TASK TO COMPLETE:
Set down all of the data that follows word for word, without the images.

########

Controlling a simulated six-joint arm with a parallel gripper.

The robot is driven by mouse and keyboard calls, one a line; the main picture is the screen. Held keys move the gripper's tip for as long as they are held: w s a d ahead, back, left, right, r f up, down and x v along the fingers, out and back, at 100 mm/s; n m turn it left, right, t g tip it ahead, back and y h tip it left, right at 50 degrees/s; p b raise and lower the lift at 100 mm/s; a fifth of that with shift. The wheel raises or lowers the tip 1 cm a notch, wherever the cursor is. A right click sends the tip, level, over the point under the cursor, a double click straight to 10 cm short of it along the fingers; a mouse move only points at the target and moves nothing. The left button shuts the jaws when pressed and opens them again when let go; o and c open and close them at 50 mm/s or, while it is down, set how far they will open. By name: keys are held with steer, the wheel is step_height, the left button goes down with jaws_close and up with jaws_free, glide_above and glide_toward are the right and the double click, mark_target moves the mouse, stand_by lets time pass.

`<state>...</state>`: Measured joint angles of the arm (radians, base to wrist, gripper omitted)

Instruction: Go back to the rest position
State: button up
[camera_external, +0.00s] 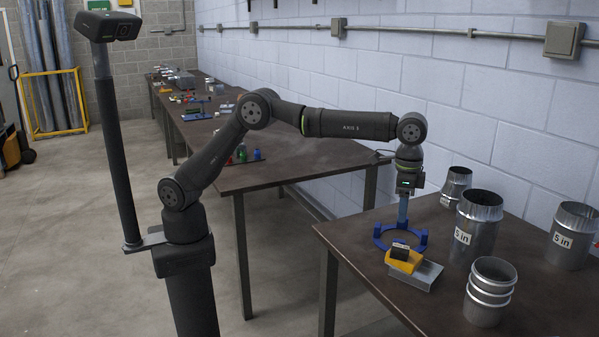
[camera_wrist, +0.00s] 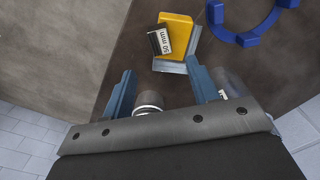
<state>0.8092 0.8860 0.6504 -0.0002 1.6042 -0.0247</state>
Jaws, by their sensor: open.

########

EXERCISE RESPONSE:
Controlling a simulated six-joint arm with a parallel gripper.

The robot is driven by mouse and keyboard calls, one a line; the main picture is the screen. Held keys move the gripper's tip for as long as they are held: w s a d ahead, back, left, right, r f up, down and x v along the fingers, out and back, at 100 mm/s; n m turn it left, right, t g tip it ahead, back and y h tip it left, right at 50 degrees/s; p b raise and lower the lift at 100 mm/s; a fifth of that with shift. The wheel raises or lowers the tip 1 cm a notch, wherever the cursor is. A right click sends the tip, level, over the point under the cursor, a double click straight to 10 cm short of it along the fingers; a mouse move only points at the target and moves nothing. The left button shuts the jaws when pressed and opens them again when let go; o and c open and close them at 50 mm/s or, while it is down, set how far they will open. By name: keys are held with steer, the wheel is step_height, the left button goes down with jaws_close and up with jaws_free, glide_above and glide_toward are the right and the double click, mark_target moves the mouse, stand_by lets time pass.

`<state>...</state>`: Measured joint angles of the arm (radians, base to wrist, gripper omitted)

Instruction: Go back to the rest position
State: button up
[camera_external, +0.00s] 
[camera_wrist, +0.00s] 
<state>0.8092 0.8860 0.6504 -0.0002 1.6042 -0.0247</state>
Jaws, by their sensor: open.

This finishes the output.